在我看，这不就是在modeling么；事实上和outsider的思路很类似，虽然表现形式有点不同。

digestive

我觉得可以随机抽样得到一个训练组，估计出BAYES因子，然后根据这个因子，在剩下的数据中进行0-1判定，分析probability。

rltang2007

One possible solution:

Suppose the underlying model is X(t)=u(t)+e(t), where u(t) is the true temperature curve, e(t) is some noise and X(t) is the observed curve.

In this case, {X(t) , t\in T} is not totally observed; only {X(ti), i=1,n } is observed.

If two equipments are the same, the data {X1(ti), i=1,n } and {X2(ti), i=1,n } can be seen to i.i.d. come from {X(ti), i=1,n }.

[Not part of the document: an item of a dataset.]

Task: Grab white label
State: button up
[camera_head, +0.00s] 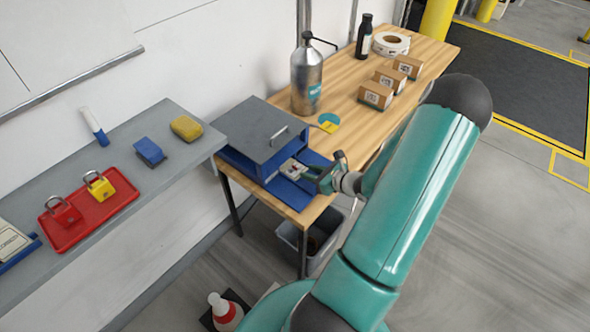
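A small white piece (292,168), which looks like a label, lies at the open front of the blue box (250,160) with a grey lid. My gripper (313,174) reaches in from the right over the blue front part of this box. Its fingertips are just right of the white piece. Whether they touch it is too small to tell, and so is how far the fingers are apart. A roll of white labels (391,43) lies at the far end of the wooden table.
The wooden table (345,118) also bears a metal bottle (306,80), a black bottle (364,37) and several small cardboard boxes (376,95). A grey shelf (165,180) at left holds a red tray (85,225) with padlocks. A grey bin (322,240) stands under the table.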

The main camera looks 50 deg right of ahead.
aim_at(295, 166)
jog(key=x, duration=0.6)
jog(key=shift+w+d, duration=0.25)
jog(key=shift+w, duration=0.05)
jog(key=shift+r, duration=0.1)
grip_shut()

Under the further assumption that e(t) is a Gaussian process, Ee(t)=0 and cov(e(s),e(t))=0 (s!=t) or sigma^2 (s=t), then \sum [X1(ti)-X2(ti)]^2/sigma^2 should follows kai square distribution with df = n.

So you need to choose sigma, then do the kai square test.

Note: the assumption that e(t) is a Gaussian process, Ee(t)=0 and cov(e(s),e(t))=0 (s!=t) or sigma^2 (s=t) essentially simplifies the problem. I think for your practice, it should work.